• What is required
Set down, in full, every record in the block.

• Data in this exercise

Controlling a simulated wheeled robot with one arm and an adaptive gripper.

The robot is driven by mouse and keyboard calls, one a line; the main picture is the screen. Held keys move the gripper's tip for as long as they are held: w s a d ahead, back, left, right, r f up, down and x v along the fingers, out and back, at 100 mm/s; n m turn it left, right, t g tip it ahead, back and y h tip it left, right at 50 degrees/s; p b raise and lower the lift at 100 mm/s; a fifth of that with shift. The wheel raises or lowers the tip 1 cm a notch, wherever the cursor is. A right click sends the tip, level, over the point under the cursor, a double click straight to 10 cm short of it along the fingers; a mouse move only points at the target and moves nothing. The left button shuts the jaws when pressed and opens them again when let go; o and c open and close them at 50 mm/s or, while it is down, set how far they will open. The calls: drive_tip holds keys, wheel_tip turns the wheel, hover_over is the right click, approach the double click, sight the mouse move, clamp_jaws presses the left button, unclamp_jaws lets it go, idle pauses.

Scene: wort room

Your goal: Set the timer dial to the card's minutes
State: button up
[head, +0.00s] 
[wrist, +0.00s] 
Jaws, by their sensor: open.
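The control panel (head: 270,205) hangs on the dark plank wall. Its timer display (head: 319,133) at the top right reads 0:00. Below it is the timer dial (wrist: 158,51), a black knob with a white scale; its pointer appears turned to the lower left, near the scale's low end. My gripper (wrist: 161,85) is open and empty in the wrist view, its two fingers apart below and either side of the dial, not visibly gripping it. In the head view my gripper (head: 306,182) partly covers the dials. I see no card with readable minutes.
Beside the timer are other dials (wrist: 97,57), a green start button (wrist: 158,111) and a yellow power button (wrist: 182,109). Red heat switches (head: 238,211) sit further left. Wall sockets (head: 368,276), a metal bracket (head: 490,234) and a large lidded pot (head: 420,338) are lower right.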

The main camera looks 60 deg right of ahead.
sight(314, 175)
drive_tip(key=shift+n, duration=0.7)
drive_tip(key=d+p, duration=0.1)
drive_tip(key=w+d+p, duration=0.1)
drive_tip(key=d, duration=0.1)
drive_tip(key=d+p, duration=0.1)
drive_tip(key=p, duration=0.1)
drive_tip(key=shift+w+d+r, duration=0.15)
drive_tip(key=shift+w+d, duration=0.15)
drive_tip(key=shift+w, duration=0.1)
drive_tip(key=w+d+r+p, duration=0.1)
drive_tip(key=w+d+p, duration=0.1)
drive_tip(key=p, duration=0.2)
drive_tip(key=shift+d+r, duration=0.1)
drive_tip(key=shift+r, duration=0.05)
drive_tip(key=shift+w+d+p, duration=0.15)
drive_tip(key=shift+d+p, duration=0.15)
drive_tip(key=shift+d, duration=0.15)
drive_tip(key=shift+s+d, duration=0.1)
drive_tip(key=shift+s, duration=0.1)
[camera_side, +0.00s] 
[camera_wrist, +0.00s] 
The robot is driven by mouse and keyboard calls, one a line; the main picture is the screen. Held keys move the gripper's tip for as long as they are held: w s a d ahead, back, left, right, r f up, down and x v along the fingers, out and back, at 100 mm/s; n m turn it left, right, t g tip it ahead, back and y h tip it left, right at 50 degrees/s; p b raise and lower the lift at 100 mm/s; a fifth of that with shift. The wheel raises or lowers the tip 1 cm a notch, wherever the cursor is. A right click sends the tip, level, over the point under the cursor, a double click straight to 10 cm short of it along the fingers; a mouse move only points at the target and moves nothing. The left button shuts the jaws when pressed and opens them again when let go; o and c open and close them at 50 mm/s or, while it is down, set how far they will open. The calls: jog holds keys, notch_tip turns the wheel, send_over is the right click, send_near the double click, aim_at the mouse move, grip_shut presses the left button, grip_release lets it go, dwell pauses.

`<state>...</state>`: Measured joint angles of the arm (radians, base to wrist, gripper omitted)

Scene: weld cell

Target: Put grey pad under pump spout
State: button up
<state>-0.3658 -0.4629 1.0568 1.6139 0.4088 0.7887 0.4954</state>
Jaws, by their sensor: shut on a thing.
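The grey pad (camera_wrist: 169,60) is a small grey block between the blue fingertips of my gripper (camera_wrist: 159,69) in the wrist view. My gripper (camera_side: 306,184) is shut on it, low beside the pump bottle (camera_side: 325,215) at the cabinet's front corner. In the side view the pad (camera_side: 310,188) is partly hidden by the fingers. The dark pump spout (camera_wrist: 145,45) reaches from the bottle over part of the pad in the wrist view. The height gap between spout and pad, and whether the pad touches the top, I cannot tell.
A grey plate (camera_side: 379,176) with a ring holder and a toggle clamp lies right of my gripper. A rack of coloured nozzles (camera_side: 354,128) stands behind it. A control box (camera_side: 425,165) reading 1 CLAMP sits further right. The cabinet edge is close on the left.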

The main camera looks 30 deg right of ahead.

• Response to the task
Controlling a simulated wheeled robot with one arm and an adaptive gripper.

The robot is driven by mouse and keyboard calls, one a line; the main picture is the screen. Held keys move the gripper's tip for as long as they are held: w s a d ahead, back, left, right, r f up, down and x v along the fingers, out and back, at 100 mm/s; n m turn it left, right, t g tip it ahead, back and y h tip it left, right at 50 degrees/s; p b raise and lower the lift at 100 mm/s; a fifth of that with shift. The wheel raises or lowers the tip 1 cm a notch, wherever the cursor is. A right click sends the tip, level, over the point under the cursor, a double click straight to 10 cm short of it along the fingers; a mouse move only points at the target and moves nothing. The left button shuts the jaws when pressed and opens them again when let go; o and c open and close them at 50 mm/s or, while it is down, set how far they will open. The calls: drive_tip holds keys, wheel_tip turns the wheel, hover_over is the right click, approach the double click, sight the mouse move, clamp_jaws presses the left button, unclamp_jaws lets it go, idle pauses.

Scene: wort room

Your goal: Set the timer dial to the card's minutes
State: button up
[head, +0.00s] 
[wrist, +0.00s] 
Jaws, by their sensor: open.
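The control panel (head: 270,205) hangs on the dark plank wall. Its timer display (head: 319,133) at the top right reads 0:00. Below it is the timer dial (wrist: 158,51), a black knob with a white scale; its pointer appears turned to the lower left, near the scale's low end. My gripper (wrist: 161,85) is open and empty in the wrist view, its two fingers apart below and either side of the dial, not visibly gripping it. In the head view my gripper (head: 306,182) partly covers the dials. I see no card with readable minutes.
Beside the timer are other dials (wrist: 97,57), a green start button (wrist: 158,111) and a yellow power button (wrist: 182,109). Red heat switches (head: 238,211) sit further left. Wall sockets (head: 368,276), a metal bracket (head: 490,234) and a large lidded pot (head: 420,338) are lower right.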

The main camera looks 60 deg right of ahead.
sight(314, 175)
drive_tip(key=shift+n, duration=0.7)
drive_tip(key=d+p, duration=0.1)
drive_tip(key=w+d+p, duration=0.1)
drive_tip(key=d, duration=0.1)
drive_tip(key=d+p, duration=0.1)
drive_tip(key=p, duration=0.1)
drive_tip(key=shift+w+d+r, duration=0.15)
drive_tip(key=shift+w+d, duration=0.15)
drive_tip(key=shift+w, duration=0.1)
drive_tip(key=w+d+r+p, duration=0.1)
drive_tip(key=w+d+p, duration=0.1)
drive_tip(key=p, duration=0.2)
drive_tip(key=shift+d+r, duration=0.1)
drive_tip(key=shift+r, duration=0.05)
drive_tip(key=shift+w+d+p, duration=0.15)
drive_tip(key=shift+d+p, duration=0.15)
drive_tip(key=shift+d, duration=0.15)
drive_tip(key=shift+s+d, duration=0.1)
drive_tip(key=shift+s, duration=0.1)
[camera_side, +0.00s] 
[camera_wrist, +0.00s] 
The robot is driven by mouse and keyboard calls, one a line; the main picture is the screen. Held keys move the gripper's tip for as long as they are held: w s a d ahead, back, left, right, r f up, down and x v along the fingers, out and back, at 100 mm/s; n m turn it left, right, t g tip it ahead, back and y h tip it left, right at 50 degrees/s; p b raise and lower the lift at 100 mm/s; a fifth of that with shift. The wheel raises or lowers the tip 1 cm a notch, wherever the cursor is. A right click sends the tip, level, over the point under the cursor, a double click straight to 10 cm short of it along the fingers; a mouse move only points at the target and moves nothing. The left button shuts the jaws when pressed and opens them again when let go; o and c open and close them at 50 mm/s or, while it is down, set how far they will open. The calls: jog holds keys, notch_tip turns the wheel, send_over is the right click, send_near the double click, aim_at the mouse move, grip_shut presses the left button, grip_release lets it go, dwell pauses.

`<state>...</state>`: Measured joint angles of the arm (radians, base to wrist, gripper omitted)

Scene: weld cell

Target: Put grey pad under pump spout
State: button up
<state>-0.3658 -0.4629 1.0568 1.6139 0.4088 0.7887 0.4954</state>
Jaws, by their sensor: shut on a thing.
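The grey pad (camera_wrist: 169,60) is a small grey block between the blue fingertips of my gripper (camera_wrist: 159,69) in the wrist view. My gripper (camera_side: 306,184) is shut on it, low beside the pump bottle (camera_side: 325,215) at the cabinet's front corner. In the side view the pad (camera_side: 310,188) is partly hidden by the fingers. The dark pump spout (camera_wrist: 145,45) reaches from the bottle over part of the pad in the wrist view. The height gap between spout and pad, and whether the pad touches the top, I cannot tell.
A grey plate (camera_side: 379,176) with a ring holder and a toggle clamp lies right of my gripper. A rack of coloured nozzles (camera_side: 354,128) stands behind it. A control box (camera_side: 425,165) reading 1 CLAMP sits further right. The cabinet edge is close on the left.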

The main camera looks 30 deg right of ahead.

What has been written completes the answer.